L'objectif de ce texte est d'instituer une journée qui vise à « sensibiliser les élèves aux enjeux liés à la transmission de la mémoire combattante de notre nation » le troisième jeudi du mois de mai. Concernant en particulier les classes de CM2, de cinquième et de seconde, cette journée serait organisée conjointement par les autorités académiques et les communes.
Au cours de sa réunion du 16 décembre 2015, les membres de votre commission ont posé un regard bienveillant sur les objectifs sous-jacents de la proposition de loi et son ambition de mieux transmettre à la jeunesse la mémoire de notre nation.
Toutefois, après s'être interrogée sur les améliorations susceptibles d'être apportées à son dispositif, votre commission a considéré que ce texte ne répondait pas forcément aux exigences liées à l'exercice du devoir de mémoire dans le cadre de l'école de la République. Certains membres de la commission ont suggéré la mise en place d'un groupe de travail pour approfondir le sujet et y apporter une réponse consensuelle.
En conséquence, votre commission a rejeté la proposition de loi.
EXAMEN DE LA PROPOSITION DE LOI
I. UNE INTENTION LOUABLE : ANCRER LE TRAVAIL DE MÉMOIRE DANS LE TEMPS SCOLAIRE
A. DANS LE CADRE DE LEUR ÉDUCATION MORALE ET CIVIQUE, ASSOCIER DAVANTAGE LES ÉLÈVES AUX COMMÉMORATIONS NATIONALES
1. La mémoire nationale : un repère plus que jamais nécessaire...
Les réactions aux attentats de janvier et novembre 2015 ont mis en évidence une aspiration générale à l'unité nationale et à l'affirmation de nos valeurs.
La mémoire des sacrifices consentis pour la patrie, occupe une place fondamentale dans notre identité en tant que nation. Dans son discours Qu'est-ce qu'une nation ? , Ernest Renan définit le « principe spirituel » qu'est la nation comme reposant sur deux éléments : « [l'un] est la possession en commun d'un riche legs de souvenirs ; l'autre est le consentement actuel, le désir de vivre ensemble, la volonté de continuer à faire valoir l'héritage qu'on a reçu indivis (...) . La nation, comme l'individu, est l'aboutissant d'un long passé d'efforts, de sacrifices et de dévouements ». La conception française de la nation, entendue comme une communauté d'adhésion, fait donc de cette dernière « une grande solidarité, constituée par le sentiment des sacrifices qu'on a faits et de ceux qu'on est disposé à faire encore. Elle suppose un passé ; elle se résume pourtant dans le présent par un fait tangible : le consentement, le désir clairement exprimé de continuer la vie commune ».

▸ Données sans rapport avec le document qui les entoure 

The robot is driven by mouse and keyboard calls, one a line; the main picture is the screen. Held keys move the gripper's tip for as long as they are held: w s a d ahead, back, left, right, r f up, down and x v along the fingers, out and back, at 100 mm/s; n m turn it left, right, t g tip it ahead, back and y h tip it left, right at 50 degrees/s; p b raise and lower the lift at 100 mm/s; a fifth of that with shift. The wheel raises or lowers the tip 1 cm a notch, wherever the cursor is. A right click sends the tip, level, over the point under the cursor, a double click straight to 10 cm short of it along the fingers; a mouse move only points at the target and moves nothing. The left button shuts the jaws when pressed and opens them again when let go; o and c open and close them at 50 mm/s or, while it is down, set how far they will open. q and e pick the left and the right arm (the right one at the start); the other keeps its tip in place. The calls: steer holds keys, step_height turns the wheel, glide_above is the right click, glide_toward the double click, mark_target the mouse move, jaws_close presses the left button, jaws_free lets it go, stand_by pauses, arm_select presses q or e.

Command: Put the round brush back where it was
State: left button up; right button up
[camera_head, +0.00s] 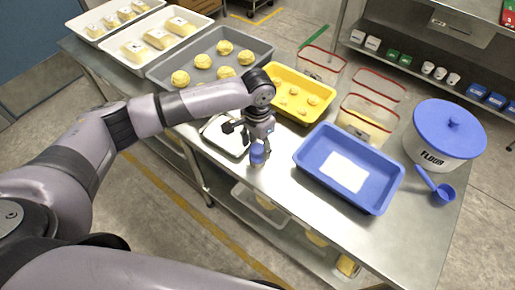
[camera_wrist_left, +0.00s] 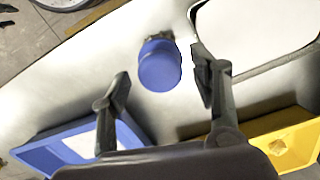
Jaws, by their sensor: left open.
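The round brush (camera_head: 257,154) appears to be the small blue round-topped piece standing on the steel table, just below my left gripper (camera_head: 247,139) in the head view. In the left wrist view the blue brush (camera_wrist_left: 160,66) lies between the two spread fingers of my left gripper (camera_wrist_left: 163,82), with a dark part showing at its far end. The fingers are open, with visible gaps on both sides of it. My right gripper is not in view.
A pale square plate (camera_head: 218,141) lies left of the brush. A blue tray (camera_head: 377,196) with a white sheet is to the right; a yellow tray (camera_head: 282,75) and grey tray (camera_head: 262,50) are behind. A flour tub (camera_head: 428,154) and blue scoop (camera_head: 443,193) stand farther right.

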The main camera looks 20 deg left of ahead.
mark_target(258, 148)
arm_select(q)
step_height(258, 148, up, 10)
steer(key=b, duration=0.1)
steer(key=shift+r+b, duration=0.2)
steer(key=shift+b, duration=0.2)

Dès lors, la mémoire des sacrifices consentis pour la nation, des dévouements, des gloires et des souffrances partagées, tiennent une place éminente dans notre identité. La mémoire prend forme dans les différentes commémorations, qui constituent « des manifestations et des rituels nationaux qui visent à rassembler la communauté nationale, les citoyen s » 1 ( * ) .

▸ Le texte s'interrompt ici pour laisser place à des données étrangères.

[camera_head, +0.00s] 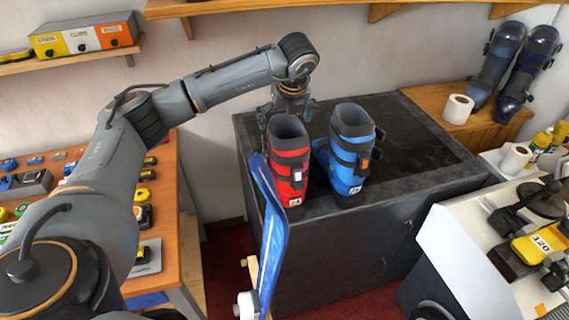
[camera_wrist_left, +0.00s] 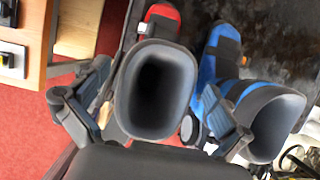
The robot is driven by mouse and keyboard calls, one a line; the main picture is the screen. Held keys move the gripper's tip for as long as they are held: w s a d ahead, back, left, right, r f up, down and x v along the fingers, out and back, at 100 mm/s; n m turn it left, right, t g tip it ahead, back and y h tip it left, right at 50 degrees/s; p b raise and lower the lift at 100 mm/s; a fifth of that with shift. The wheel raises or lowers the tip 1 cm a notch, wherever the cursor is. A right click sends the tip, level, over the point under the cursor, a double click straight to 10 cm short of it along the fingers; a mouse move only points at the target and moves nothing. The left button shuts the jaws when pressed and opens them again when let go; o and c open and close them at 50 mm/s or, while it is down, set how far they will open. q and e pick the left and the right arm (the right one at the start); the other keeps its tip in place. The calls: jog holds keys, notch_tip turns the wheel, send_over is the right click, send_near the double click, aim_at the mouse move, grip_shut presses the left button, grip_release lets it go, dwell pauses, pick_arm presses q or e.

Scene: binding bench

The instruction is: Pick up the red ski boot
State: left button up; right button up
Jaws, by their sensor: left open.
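My right gripper is not in view.
A blue ski (camera_head: 268,232) stands in front of the red boot and hides part of its left side. The black cabinet top (camera_head: 418,135) is clear behind and right of the boots.

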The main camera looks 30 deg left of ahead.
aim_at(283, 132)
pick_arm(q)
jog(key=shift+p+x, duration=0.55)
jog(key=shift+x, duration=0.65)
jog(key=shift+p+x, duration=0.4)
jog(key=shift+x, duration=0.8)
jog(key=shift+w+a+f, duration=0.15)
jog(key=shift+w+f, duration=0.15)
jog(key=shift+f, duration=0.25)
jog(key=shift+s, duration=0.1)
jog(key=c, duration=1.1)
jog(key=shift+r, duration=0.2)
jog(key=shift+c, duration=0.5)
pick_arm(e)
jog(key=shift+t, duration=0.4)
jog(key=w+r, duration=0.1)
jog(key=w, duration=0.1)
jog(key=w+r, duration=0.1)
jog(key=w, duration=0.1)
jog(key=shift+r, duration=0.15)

Cette mémoire est une dette pour le citoyen, contractée envers ceux qui se sont dévoués pour que nous puissions vivre libres ; il s'agit de reconnaître, à l'instar de Georges Clemenceau, que « ces Français que nous fûmes contraints de jeter dans la bataille, ils ont des droits sur nous » 2 ( * ) . Face aux épreuves et aux dissensions, elle nous rappelle, selon les mots du Président de la République devant le Congrès, que nous sommes « un peuple libre qui est invincible quand il est uni et rassemblé » 3 ( * ) .
2. ... dont la place dans l'institution scolaire demeure encore incertaine
Lieu de la formation morale du citoyen, l'école est le lieu privilégié de la transmission de la mémoire , qui ne se confond pas avec l'enseignement de l'histoire. En effet, cette dernière « n'a pas pour but de célébrer telle ou telle mémoire particulière ni de ressusciter ce qui s'est passé, mais de faire comprendre, dans toute leur complexité, les rapports qui unissent ou divisent » 4 ( * ) .
Toutefois, la place de la mémoire nationale , en partie celle liée aux conflits majeurs du XX e siècle, au sein de l'institution scolaire est rendue incertaine par la conjonction de plusieurs facteurs.
D'une part, des injonctions mémorielles, diverses et changeantes , assises le plus souvent sur des notes de service du ministère, parfois non renouvelées. C'est le cas notamment de la commémoration de l'exécution de Guy Môquet et des otages de Châteaubriant, fixée le 22 octobre par une note de service du 2 août 2007 5 ( * ) , ou encore le projet de confier à des élèves de l'école primaire le soin d'entretenir la mémoire d'enfants juifs victimes de la Shoah 6 ( * ) .
La multiplication des commémorations , qualifiée par Pierre Nora de « boulimie commémorative » 7 ( * ) , s'observe aussi bien au niveau de la société que de l'école . Fin 2008, la commission de réflexion sur la modernisation des commémorations publiques, présidée par André Kaspi, aboutissait à la conclusion que « les commémorations publiques ou nationales sont trop nombreuses . Elles atteignent aujourd'hui le nombre de douze, soit deux fois plus qu'en 1999. Leur nombre pourrait encore augmenter dans les années à venir. Ce qui entraîne une désaffection et une incompréhension de la part d'une très grande majorité de la population, un affaiblissement de la mémoire collective, des particularismes qui vont à l'encontre de l'unité nationale » 8 ( * ) .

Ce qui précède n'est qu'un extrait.